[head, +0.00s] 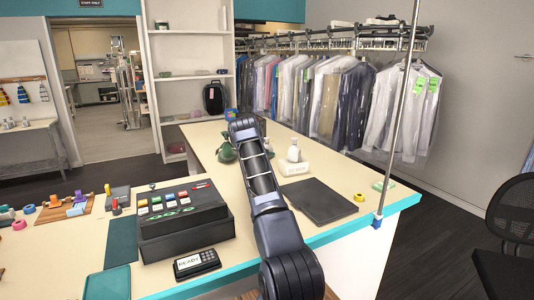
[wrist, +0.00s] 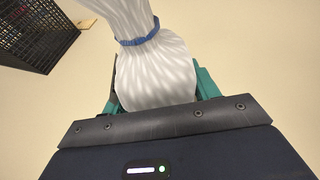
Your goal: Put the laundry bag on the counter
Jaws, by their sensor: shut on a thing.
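The laundry bag (wrist: 155,75), white and streaked with a blue band around its neck, fills the upper middle of the wrist view. My gripper (wrist: 156,92) is shut on it, with a teal finger at each side. The bag runs out of the top of that view, so its far end is hidden. The counter (head: 202,146) is a cream top with a teal edge in the head view. My arm reaches out over it. I cannot pick out the bag or my fingertips in the head view. Whether the bag touches a surface, I cannot tell.
A black mesh crate (wrist: 40,32) is at the top left of the wrist view. On the counter are a black cash register (head: 183,222), a card reader (head: 197,263), a dark flat pad (head: 319,201) and a white bottle (head: 293,151). A metal pole (head: 399,115) rises at the right corner.

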== Exercise instructions ==
Transcribe the full listing above exactly as it stands, minus the pictures.

== Answer below ==
[head, +0.00s] 
[wrist, +0.00s] 
Your goal: Put the laundry bag on the counter
Jaws, by their sensor: shut on a thing.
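The laundry bag (wrist: 155,75), white and streaked with a blue band around its neck, fills the upper middle of the wrist view. My gripper (wrist: 156,92) is shut on it, with a teal finger at each side. The bag runs out of the top of that view, so its far end is hidden. The counter (head: 202,146) is a cream top with a teal edge in the head view. My arm reaches out over it. I cannot pick out the bag or my fingertips in the head view. Whether the bag touches a surface, I cannot tell.
A black mesh crate (wrist: 40,32) is at the top left of the wrist view. On the counter are a black cash register (head: 183,222), a card reader (head: 197,263), a dark flat pad (head: 319,201) and a white bottle (head: 293,151). A metal pole (head: 399,115) rises at the right corner.

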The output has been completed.